I’ll bet you’re wondering – if I wanted to learn how to love myself, how the heck do I do it?
You’re wondering – “but some parts of me really aren’t lovable.”
I don’t want to accept the bad parts of me – I’ve worked hard to be a good person.
Where do I even start? How do I know what parts of me need attention?
Maybe you’re curious … what if this is the path to true happiness and inner peace?
The best ways to discover the places that are calling out to be seen, healed, accepted and loved:
- When you’re triggered or activated – if you feel triggered by someone, someone’s pushing your buttons, the person who triggers you is simply fanning the flames of a wound that is already there. They’re pointing you towards a place within you that needs some attention and to be healed.
- If you’re blaming someone, it’s usually a sign that there’s some part of you that’s hurting, perhaps a part of you that you’ve disowned.

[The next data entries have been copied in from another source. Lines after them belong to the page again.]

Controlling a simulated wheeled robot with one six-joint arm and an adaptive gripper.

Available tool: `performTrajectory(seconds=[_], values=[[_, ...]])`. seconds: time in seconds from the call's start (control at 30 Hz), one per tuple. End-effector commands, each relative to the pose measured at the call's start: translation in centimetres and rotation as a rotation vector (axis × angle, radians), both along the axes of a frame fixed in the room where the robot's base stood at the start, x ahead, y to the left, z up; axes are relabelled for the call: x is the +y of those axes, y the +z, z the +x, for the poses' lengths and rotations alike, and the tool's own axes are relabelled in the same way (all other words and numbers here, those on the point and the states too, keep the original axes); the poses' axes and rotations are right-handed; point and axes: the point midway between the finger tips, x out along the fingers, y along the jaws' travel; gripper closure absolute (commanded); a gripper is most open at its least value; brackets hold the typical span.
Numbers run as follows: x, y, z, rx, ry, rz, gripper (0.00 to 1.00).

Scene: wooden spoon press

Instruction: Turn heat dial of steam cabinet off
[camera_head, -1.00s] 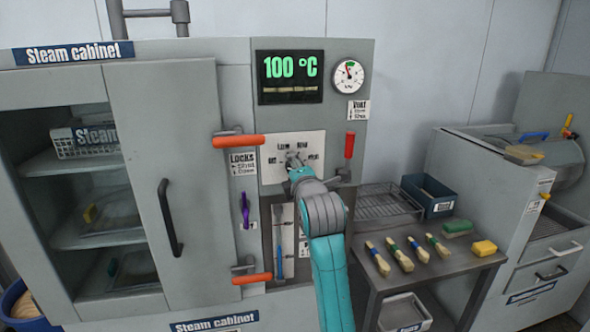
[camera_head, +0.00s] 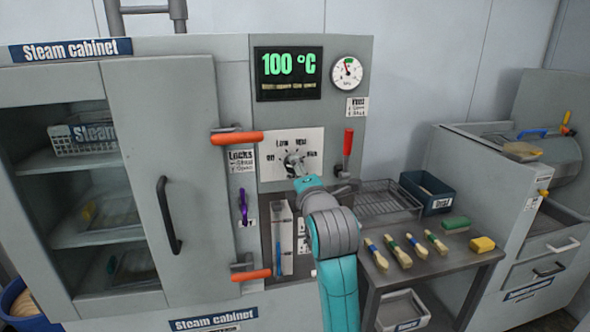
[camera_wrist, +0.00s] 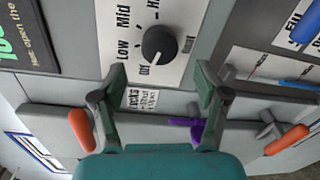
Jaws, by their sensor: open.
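The heat dial (camera_wrist: 158,45) is a round dark knob on a white plate with Low, Mid and High labels. It shows in the head view too (camera_head: 294,160), on the front of the steam cabinet (camera_head: 228,80). In the wrist view a pale mark on the knob is on its lower side, towards the small label by Low; its exact setting is hard to read. My gripper (camera_wrist: 161,73) is open and empty, its fingers apart and below the knob in the picture. The cabinet display (camera_head: 288,73) reads 100 °C in green, with a line of small text below.
Orange handles (camera_head: 237,138) and a purple lever (camera_head: 243,207) stick out left of the dial. A red-handled lever (camera_head: 347,143) is at its right. A side table (camera_head: 440,262) with brushes and a wire rack (camera_head: 378,200) stands to the right.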

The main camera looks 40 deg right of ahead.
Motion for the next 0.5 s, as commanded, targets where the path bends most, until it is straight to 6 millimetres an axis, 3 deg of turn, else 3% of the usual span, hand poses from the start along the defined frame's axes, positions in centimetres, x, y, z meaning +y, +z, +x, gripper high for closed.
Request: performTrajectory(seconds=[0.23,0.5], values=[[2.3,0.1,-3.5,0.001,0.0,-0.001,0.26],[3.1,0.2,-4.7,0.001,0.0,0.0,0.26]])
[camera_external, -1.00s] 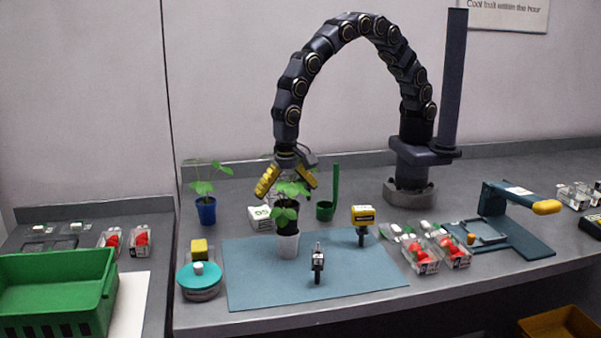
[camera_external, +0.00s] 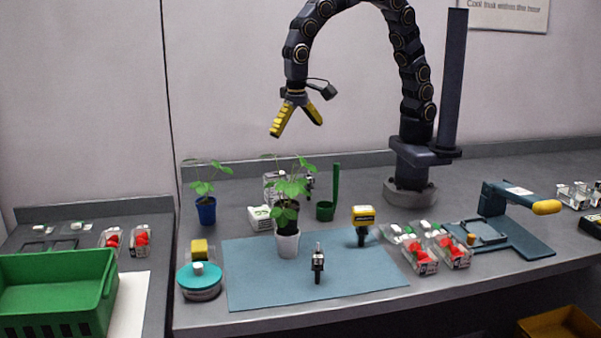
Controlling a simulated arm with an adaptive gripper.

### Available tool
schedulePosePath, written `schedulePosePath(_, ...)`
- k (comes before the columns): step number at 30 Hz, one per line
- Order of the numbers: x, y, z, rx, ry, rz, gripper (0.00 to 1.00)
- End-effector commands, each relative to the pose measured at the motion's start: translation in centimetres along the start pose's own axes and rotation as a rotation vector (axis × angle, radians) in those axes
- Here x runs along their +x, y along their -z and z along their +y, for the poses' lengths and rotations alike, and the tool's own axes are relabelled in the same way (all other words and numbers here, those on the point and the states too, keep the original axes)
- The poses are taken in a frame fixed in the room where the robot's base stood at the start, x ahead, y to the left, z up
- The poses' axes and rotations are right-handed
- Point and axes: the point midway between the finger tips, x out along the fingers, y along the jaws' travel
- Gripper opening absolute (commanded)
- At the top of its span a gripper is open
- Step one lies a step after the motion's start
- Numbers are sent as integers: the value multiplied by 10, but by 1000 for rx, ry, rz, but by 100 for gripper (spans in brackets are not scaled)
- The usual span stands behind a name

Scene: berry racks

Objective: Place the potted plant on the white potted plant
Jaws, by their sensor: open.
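A green leafy plant (camera_external: 290,186) in a dark pot (camera_external: 286,217) stands upright at the mouth of the white pot (camera_external: 288,244). I cannot tell how deep the dark pot sits in it. The white pot stands on the blue mat. My gripper (camera_external: 297,128), with yellow fingers, is open and empty above the plant, clear of its leaves. Another plant, in a blue pot (camera_external: 206,211), stands at the back left of the bench.
The blue mat (camera_external: 255,285) also carries a small dark clamp-like tool (camera_external: 318,262) and a yellow-topped device (camera_external: 362,222). A green holder (camera_external: 325,210) and white box (camera_external: 260,218) stand behind. Berry punnets (camera_external: 424,256) lie right; a teal-lidded tub (camera_external: 199,278) is left. The mat's front is clear.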

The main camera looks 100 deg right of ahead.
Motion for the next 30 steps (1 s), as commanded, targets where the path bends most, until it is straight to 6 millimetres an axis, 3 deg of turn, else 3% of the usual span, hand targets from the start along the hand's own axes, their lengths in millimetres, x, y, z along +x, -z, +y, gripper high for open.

- When you judge others, it’s most often a part of you that has been rejected, disowned, or needs attention.
- When you’re being unkind towards yourself (or your kids), it’s most likely a voice from your past – a tape of your parent’s voice when you were a child, for example.
What can you do today?
To start, just notice when you’re triggered, blaming, judging, or being unkind to yourself or others.
Just see these reactions from the point of view of being a part of you that wants to be noticed, examined, healed, accepted, integrated…loved. A part of you, beneath your armor and defenses, that’s hurting.
The best way to do self-love work is in relationships — the kind of relationships that sometimes feel like sandpaper on your skin, the ones where your buttons get pushed and you get all sorts of triggered (long-term relationships, toddlers, and teens come quickly to mind). Yea, you know what I mean.
You’re thinking – what? I try to avoid being triggered…I hate when people push my buttons.
Of course. It’s painful.
But in order to heal and live our lives more fully, you have to begin to listen closely in those moments – what are you supposed to learn about yourself? And then, when possible, find compassion for the part of you that’s hurting.